Directive:
Quote the material below exactly as written, from the first line to the line that holds "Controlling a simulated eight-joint", endpoints included.
── Records supplied ──
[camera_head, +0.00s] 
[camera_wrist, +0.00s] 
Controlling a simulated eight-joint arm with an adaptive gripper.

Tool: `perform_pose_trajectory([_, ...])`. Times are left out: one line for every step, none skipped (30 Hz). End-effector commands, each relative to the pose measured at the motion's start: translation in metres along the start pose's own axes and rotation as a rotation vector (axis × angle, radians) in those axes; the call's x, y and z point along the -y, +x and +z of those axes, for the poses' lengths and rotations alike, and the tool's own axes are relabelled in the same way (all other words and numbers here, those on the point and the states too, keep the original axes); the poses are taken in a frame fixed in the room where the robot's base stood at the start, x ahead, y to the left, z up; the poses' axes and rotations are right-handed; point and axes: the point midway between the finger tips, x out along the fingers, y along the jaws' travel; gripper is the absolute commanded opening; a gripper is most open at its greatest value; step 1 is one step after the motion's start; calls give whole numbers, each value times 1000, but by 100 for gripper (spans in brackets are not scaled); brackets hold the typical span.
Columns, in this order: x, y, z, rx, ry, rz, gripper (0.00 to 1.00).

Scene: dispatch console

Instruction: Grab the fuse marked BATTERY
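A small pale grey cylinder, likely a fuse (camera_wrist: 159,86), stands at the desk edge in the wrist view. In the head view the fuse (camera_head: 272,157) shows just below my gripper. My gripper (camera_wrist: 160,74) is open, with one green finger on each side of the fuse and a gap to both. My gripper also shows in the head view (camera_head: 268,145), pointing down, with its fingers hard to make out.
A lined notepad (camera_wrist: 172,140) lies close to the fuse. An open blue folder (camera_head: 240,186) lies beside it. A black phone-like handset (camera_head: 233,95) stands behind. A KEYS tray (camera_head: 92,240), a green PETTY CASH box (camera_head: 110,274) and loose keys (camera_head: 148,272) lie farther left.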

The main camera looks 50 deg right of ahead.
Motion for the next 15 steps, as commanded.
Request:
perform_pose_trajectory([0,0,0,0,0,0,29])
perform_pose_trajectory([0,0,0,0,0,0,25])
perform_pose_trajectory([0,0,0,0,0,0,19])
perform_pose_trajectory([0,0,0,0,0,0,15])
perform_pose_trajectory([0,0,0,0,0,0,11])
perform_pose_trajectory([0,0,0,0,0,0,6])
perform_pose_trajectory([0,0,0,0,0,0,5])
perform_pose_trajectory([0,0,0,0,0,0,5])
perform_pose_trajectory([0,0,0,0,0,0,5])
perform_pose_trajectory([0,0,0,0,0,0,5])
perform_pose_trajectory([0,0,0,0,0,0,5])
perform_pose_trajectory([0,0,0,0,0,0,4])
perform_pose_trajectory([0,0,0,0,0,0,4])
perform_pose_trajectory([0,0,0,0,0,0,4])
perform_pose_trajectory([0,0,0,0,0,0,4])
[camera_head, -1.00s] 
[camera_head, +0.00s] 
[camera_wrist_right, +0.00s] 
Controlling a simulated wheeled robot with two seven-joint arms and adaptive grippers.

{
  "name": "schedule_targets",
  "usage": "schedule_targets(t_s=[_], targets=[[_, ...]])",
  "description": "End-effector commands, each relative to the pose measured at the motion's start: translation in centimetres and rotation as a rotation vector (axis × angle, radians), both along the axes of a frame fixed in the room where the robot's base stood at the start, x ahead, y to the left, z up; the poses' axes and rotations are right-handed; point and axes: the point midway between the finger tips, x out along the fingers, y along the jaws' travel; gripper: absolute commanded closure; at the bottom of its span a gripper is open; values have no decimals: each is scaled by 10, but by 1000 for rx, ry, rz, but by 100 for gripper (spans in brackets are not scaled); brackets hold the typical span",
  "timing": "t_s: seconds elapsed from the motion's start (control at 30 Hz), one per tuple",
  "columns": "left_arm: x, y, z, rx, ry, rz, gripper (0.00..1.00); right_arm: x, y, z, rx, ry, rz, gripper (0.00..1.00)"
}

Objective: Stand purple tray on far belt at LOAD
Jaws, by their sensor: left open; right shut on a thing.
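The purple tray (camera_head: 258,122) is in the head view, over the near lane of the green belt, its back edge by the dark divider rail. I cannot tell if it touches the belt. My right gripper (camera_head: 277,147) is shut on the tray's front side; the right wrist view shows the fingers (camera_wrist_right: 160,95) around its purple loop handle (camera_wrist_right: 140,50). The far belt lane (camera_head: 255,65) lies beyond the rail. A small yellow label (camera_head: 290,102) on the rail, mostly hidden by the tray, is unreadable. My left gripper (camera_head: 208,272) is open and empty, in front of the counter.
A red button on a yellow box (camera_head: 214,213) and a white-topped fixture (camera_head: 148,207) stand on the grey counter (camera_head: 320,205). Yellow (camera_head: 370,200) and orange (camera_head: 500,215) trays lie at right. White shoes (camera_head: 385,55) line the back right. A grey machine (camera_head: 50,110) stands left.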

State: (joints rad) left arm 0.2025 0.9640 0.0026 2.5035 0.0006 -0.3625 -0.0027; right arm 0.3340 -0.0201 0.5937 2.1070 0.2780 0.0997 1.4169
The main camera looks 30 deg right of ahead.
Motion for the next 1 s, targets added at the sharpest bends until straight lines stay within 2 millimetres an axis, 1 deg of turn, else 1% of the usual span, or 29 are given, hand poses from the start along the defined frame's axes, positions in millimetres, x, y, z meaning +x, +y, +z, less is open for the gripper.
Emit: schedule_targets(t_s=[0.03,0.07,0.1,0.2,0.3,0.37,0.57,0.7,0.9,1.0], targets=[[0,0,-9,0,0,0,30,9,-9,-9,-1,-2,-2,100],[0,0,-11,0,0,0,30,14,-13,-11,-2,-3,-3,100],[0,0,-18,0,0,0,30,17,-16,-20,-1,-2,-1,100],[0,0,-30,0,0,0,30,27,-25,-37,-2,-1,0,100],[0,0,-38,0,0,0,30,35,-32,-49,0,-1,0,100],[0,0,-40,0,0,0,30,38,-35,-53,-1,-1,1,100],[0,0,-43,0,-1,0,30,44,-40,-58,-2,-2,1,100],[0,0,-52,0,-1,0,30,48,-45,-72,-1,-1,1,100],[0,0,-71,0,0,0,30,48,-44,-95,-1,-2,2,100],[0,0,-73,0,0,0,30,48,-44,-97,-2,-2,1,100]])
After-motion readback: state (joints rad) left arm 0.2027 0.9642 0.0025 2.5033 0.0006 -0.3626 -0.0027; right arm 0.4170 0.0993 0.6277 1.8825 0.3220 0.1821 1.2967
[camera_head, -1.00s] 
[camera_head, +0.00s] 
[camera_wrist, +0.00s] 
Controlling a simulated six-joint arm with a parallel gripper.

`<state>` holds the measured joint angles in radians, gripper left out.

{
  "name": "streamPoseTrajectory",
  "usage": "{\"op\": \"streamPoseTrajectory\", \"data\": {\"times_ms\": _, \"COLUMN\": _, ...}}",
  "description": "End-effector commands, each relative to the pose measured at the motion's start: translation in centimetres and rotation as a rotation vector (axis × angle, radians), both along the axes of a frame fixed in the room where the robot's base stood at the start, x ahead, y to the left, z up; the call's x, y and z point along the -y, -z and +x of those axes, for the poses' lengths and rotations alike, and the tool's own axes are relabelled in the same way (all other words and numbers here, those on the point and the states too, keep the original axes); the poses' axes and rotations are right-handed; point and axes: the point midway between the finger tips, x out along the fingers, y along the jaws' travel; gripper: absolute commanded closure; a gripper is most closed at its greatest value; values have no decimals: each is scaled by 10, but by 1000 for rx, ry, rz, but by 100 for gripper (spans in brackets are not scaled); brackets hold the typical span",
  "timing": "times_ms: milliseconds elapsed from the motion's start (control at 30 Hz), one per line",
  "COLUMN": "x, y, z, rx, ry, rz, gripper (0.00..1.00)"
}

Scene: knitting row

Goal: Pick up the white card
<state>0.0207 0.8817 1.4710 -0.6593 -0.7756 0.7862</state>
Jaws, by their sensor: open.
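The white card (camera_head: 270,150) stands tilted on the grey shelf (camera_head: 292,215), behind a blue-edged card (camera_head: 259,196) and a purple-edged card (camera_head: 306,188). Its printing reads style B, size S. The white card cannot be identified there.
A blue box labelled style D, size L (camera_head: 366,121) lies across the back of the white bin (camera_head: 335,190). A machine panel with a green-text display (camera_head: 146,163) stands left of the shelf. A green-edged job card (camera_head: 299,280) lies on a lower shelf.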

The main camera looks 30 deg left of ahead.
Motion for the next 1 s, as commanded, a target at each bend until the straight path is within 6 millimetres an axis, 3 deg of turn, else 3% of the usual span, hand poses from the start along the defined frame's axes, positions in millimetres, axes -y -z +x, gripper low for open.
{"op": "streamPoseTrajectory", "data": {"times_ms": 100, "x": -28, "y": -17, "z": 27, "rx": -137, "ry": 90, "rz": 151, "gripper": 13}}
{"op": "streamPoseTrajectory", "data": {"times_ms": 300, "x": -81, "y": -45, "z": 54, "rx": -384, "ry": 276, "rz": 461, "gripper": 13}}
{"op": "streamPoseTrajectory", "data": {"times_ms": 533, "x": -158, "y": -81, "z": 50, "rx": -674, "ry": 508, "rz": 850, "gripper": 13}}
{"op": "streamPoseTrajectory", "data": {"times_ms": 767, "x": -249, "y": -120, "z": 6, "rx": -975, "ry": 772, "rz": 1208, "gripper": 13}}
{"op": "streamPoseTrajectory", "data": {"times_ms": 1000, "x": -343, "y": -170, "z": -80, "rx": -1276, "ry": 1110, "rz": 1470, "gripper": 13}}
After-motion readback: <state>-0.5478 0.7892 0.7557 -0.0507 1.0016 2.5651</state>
───
Exercise solution:
[camera_head, +0.00s] 
[camera_wrist, +0.00s] 
Controlling a simulated eight-joint arm with an adaptive gripper.

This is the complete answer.